[PF070] 局所依存データに対するテスト情報量の推定
キーワード:局所依存性, テスト情報量, 項目反応理論
問題と目的
近年日本においてもその利用が増加している項目反応理論とは, テストの作成・実施・評価に資する様々な利点を有したテスト理論である。この項目反応理論に基づきテストを作成すると, テスト情報量と呼ばれる関数の値を用いることにより,学力など特性値の推定精度をその水準ごとに評価することが可能となる。ところで,池田(1992)や石塚・中畝・内田・前川(2001)でも述べられているように,日本の学力試験の特徴として大問形式の出題が多いことが挙げられる。
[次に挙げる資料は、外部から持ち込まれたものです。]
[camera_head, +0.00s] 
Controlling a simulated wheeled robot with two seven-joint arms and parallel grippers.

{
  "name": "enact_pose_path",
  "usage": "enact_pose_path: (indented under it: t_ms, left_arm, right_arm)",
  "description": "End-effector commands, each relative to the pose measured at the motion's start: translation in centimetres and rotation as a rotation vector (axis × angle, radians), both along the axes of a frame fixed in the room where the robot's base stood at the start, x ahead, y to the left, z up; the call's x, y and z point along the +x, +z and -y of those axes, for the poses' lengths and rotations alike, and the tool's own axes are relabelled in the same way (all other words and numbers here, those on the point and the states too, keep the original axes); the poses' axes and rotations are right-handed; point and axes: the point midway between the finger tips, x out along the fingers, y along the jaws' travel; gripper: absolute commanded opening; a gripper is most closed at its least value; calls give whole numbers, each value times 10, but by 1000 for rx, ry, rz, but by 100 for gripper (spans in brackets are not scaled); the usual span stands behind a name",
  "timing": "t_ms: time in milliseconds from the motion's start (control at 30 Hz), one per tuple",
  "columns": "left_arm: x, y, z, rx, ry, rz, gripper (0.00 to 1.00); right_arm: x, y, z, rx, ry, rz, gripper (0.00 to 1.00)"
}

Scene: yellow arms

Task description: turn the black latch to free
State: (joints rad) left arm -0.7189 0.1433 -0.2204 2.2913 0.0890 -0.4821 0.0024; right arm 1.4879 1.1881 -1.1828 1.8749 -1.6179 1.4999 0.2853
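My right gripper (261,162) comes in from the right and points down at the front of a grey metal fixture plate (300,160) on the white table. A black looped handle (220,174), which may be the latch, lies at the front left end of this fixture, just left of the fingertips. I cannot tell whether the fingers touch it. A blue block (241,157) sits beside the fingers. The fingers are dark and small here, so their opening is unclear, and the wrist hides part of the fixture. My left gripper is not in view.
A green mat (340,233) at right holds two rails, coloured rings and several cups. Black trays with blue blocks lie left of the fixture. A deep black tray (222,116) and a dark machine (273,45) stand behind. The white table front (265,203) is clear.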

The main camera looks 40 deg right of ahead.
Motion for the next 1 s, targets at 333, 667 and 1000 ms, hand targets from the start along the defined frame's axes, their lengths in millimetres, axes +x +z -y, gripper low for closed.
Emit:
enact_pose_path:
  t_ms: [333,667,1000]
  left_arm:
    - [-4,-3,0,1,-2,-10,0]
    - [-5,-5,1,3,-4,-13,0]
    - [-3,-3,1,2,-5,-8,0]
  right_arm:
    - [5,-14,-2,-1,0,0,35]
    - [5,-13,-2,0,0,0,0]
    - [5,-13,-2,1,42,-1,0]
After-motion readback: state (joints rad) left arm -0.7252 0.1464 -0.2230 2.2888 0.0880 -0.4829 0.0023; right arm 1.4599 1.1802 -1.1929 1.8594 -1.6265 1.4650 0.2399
このような大問形式の問題においては,項目反応理論における重要な仮定の一つである局所独立性の仮定(Lord & Novick, 1968)が満たされない。現時点では項目反応理論を用いてテストの分析を行う際に局所独立性を仮定することが一般的であるから (e.g., Yang & Gao, 2008)このような項目反応間の局所依存性はテスト情報量の推定に対しても何らかの影響を与えるものと考えられる。実際,Ip(2010)や石塚他(2001),Keller, Swaminathan, & Sireci(2003),Wainer and Wang(2000)といった先行研究においては, 局所依存関係にあると考えられるデータに対し局所独立性を仮定してテスト情報量の推定を行った結果,局所依存性を考慮した場合に比べてテスト情報量が過大推定される傾向にあったことが報告されている。このように先行研究では局所依存性の影響を主に実データの分析を通して検討してきたのだが,実際にテストを作成・評価・運用する場面へ知見を応用するという観点からは,真のテスト情報量との比較が可能なシミュレーションを通して局所依存性の影響を定量的に把握する必要があると考えられる。そこで本研究では, 局所依存性が局所独立性を仮定したテスト情報量の推定に対してどのような影響を及ぼすのか,シミュレーションを実施して検討を行った。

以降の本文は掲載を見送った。